Let us consider the Prussian data: there were several cases where a significant number of kicks had happened, and many more where no kicks had happened, so Bortkiewicz got hold of the data for 200 corps-years. In 109 cases, there were no injuries, but there were 65 instances of one injury, 22 cases of two, three cases of three head-kicks and one unfortunate corps, in one year, had four instances, a total of 122 cases. That meant the probability of a case in any given corps in any given year was about 6/10, or if you want precision, 0.61.

Bortkiewicz triumphantly showed that the known distribution was an almost perfect fit to the theoretical prediction.
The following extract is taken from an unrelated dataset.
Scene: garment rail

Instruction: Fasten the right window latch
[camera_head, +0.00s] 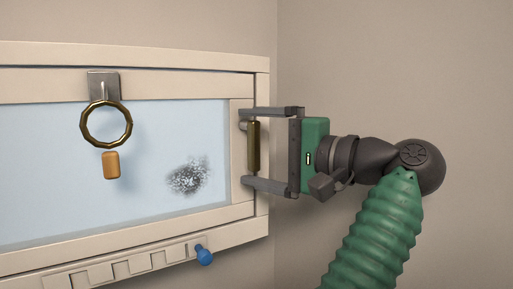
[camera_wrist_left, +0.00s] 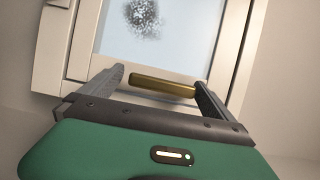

After that, people everywhere took up Poisson’s idea enthusiastically.

This story was popular, because most of the world liked the idea of Prussian cavalry being kicked in the head, but the main point was to say that there would be variation, and a high “score” did not necessarily imply carelessness or anything else. Ask anybody who has done some basic statistics, and they will all know about the Prussian head-kicks. It’s the example that is always mentioned.

What is less-mentioned is that you can calculate the flood height that, based on prior data, would happen once in a thousand years. This figure would be approximate, and the estimates would be refined after each flood, and they would be slightly invalidated if the risk is increasing rather than steady, but it’s better than nothing if you need a predictor.

I actually began looking into this issue, revisiting it after several decades, because somebody was questioning the science behind climate change and global warming, and as a throw-away line, poked fun at councils in Australia which have maps showing the limits of one-in-a-thousand-year floods. How, the idiot asked, could anybody know what has happened in the past?

Those who know my historical interests will not be surprised to learn that I point to 1859 as the year when scientists in unrelated disciplines began to be unable to understand one another. The public had started to feel lost around science a few years earlier, but after the 1860s, a great deal of science was either counter-intuitive or it relied on obscure methods. One way and another, science all got progressively more complicated.

Counter-intuitive science is in some ways the worst source of dissent and confusion, but if we know that mathematicians have a clever wrinkle that lets them estimate what a one-in-a-thousand-year flood would be like, we can accept that. The science that flies in the face of uninformed ‘common sense’, and the science that causes fears to arise, these are the sorts of science that cause trouble.

Even if the ancient Greeks knew that the world was a sphere, peasant minds were happy to say that the world they saw was clearly flat. In the same way, other equally simple and fearful peasant-quality minds attack the idea of evolution, misrepresenting what evolution is, even as they deny it. 

Climate is another case: the modern peasants who watch the weather on TV thinks they understand climate, but that, in fact, is a very different kettle of poissons.